#### MATERIALS PROVIDED:
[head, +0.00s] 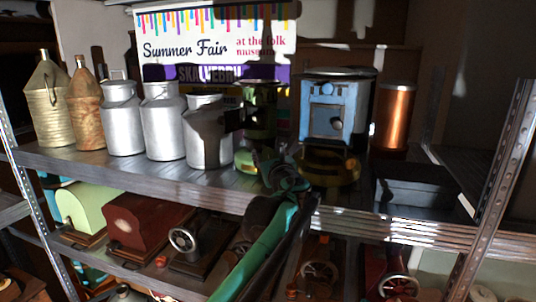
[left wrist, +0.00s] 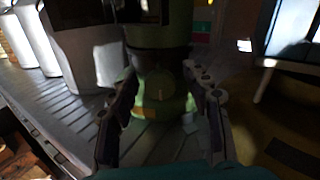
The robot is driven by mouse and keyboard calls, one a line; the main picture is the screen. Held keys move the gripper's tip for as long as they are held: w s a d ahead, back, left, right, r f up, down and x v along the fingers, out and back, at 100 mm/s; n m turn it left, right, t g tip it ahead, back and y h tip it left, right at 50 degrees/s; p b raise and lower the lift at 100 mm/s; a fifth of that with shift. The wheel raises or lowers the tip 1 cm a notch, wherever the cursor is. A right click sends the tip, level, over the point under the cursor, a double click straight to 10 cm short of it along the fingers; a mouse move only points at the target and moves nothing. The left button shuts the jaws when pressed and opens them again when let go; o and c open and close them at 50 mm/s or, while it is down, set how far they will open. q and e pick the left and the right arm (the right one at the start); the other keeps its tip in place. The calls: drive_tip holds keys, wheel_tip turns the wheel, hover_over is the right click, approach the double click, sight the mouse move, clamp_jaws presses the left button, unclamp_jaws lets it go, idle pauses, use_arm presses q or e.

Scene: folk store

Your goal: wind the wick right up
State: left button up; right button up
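A green heater (head: 262,100) stands on the upper shelf between the milk cans and a blue stove. In the left wrist view, its green lower body (left wrist: 165,100) fills the middle, with a round greenish knob (left wrist: 158,84) on its front. My left gripper (head: 268,160) is in front of the heater's base. In the left wrist view, my left gripper (left wrist: 160,76) is open, with one finger on each side of the knob. I cannot tell whether the fingers touch it. The wick is not visible. My right gripper is not in view.
Grey milk cans (head: 163,120) stand left of the heater. The blue stove (head: 335,108) on a brass base stands close on its right, with a copper cylinder (head: 394,115) beyond. A dark box (head: 415,188) lies at right.

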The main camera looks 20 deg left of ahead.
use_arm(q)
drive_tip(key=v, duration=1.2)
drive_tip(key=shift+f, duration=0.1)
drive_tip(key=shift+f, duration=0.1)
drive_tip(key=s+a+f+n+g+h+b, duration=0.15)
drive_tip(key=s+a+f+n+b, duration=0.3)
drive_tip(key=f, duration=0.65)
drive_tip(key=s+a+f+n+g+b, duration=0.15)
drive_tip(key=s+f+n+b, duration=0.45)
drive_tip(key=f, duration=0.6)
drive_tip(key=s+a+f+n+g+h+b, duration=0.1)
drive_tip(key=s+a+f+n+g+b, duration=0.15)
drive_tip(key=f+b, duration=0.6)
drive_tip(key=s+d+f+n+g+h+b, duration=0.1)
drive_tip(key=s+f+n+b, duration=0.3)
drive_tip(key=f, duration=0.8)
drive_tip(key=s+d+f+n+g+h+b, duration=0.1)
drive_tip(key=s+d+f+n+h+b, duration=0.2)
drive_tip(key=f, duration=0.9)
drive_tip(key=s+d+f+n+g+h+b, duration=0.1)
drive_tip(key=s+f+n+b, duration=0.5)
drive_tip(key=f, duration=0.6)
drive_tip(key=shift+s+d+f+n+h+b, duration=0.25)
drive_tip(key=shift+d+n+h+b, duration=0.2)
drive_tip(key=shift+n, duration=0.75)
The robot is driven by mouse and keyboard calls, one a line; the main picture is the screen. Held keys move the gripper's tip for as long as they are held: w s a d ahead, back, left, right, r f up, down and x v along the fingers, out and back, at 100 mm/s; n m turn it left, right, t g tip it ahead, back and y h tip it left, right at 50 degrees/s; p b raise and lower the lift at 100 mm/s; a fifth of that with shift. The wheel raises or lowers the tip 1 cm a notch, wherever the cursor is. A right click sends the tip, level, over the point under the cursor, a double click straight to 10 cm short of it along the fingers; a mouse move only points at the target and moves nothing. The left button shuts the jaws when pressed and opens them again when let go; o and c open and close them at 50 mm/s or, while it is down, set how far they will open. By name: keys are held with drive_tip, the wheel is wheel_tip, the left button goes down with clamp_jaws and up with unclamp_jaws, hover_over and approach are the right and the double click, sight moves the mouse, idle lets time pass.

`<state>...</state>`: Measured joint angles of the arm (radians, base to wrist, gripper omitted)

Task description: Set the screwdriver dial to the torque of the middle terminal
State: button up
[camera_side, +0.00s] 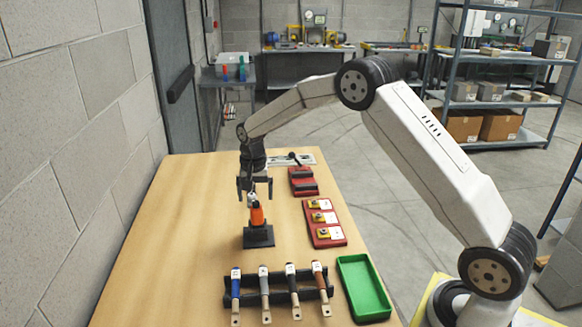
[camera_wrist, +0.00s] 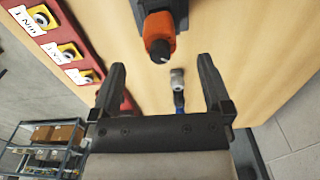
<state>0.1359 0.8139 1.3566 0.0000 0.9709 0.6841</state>
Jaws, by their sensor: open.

#### INSTRUCTIONS FOR THE TASK:
Please write out all of the material above without changing a word, and omit any pictures.

#### EXERCISE ANSWER:
[head, +0.00s] 
[left wrist, +0.00s] 
The robot is driven by mouse and keyboard calls, one a line; the main picture is the screen. Held keys move the gripper's tip for as long as they are held: w s a d ahead, back, left, right, r f up, down and x v along the fingers, out and back, at 100 mm/s; n m turn it left, right, t g tip it ahead, back and y h tip it left, right at 50 degrees/s; p b raise and lower the lift at 100 mm/s; a fifth of that with shift. The wheel raises or lowers the tip 1 cm a notch, wherever the cursor is. A right click sends the tip, level, over the point under the cursor, a double click straight to 10 cm short of it along the fingers; a mouse move only points at the target and moves nothing. The left button shuts the jaws when pressed and opens them again when let go; o and c open and close them at 50 mm/s or, while it is down, set how far they will open. q and e pick the left and the right arm (the right one at the start); the other keeps its tip in place. The calls: drive_tip holds keys, wheel_tip turns the wheel, hover_over is the right click, approach the double click, sight the mouse move, clamp_jaws presses the left button, unclamp_jaws lets it go, idle pauses, use_arm presses q or e.

Scene: folk store

Your goal: wind the wick right up
State: left button up; right button up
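A green heater (head: 262,100) stands on the upper shelf between the milk cans and a blue stove. In the left wrist view, its green lower body (left wrist: 165,100) fills the middle, with a round greenish knob (left wrist: 158,84) on its front. My left gripper (head: 268,160) is in front of the heater's base. In the left wrist view, my left gripper (left wrist: 160,76) is open, with one finger on each side of the knob. I cannot tell whether the fingers touch it. The wick is not visible. My right gripper is not in view.
Grey milk cans (head: 163,120) stand left of the heater. The blue stove (head: 335,108) on a brass base stands close on its right, with a copper cylinder (head: 394,115) beyond. A dark box (head: 415,188) lies at right.

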The main camera looks 20 deg left of ahead.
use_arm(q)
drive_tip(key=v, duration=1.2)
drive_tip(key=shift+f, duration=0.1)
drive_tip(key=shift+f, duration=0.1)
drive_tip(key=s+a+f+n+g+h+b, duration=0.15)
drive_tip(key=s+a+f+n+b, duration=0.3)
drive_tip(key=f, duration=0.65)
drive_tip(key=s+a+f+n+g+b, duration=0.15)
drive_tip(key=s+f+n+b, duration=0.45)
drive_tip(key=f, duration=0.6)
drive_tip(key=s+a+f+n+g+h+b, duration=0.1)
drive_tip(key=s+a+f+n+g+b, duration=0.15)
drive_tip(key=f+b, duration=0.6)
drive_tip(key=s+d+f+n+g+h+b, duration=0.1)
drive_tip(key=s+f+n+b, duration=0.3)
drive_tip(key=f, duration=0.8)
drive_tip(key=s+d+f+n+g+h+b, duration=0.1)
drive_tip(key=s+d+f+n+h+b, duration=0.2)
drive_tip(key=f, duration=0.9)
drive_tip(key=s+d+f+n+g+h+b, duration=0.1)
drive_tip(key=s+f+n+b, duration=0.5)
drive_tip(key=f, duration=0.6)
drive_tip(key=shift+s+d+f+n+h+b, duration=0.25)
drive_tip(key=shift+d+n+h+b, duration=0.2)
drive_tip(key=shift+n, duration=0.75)
The robot is driven by mouse and keyboard calls, one a line; the main picture is the screen. Held keys move the gripper's tip for as long as they are held: w s a d ahead, back, left, right, r f up, down and x v along the fingers, out and back, at 100 mm/s; n m turn it left, right, t g tip it ahead, back and y h tip it left, right at 50 degrees/s; p b raise and lower the lift at 100 mm/s; a fifth of that with shift. The wheel raises or lowers the tip 1 cm a notch, wherever the cursor is. A right click sends the tip, level, over the point under the cursor, a double click straight to 10 cm short of it along the fingers; a mouse move only points at the target and moves nothing. The left button shuts the jaws when pressed and opens them again when let go; o and c open and close them at 50 mm/s or, while it is down, set how far they will open. By name: keys are held with drive_tip, the wheel is wheel_tip, the left button goes down with clamp_jaws and up with unclamp_jaws, hover_over and approach are the right and the double click, sight moves the mouse, idle lets time pass.

`<state>...</state>`: Measured joint angles of the arm (radians, base to wrist, gripper omitted)

Task description: Set the screwdriver dial to the torque of the middle terminal
State: button up
[camera_side, +0.00s] 
[camera_wrist, +0.00s] 
<state>0.1359 0.8139 1.3566 0.0000 0.9709 0.6841</state>
Jaws, by their sensor: open.

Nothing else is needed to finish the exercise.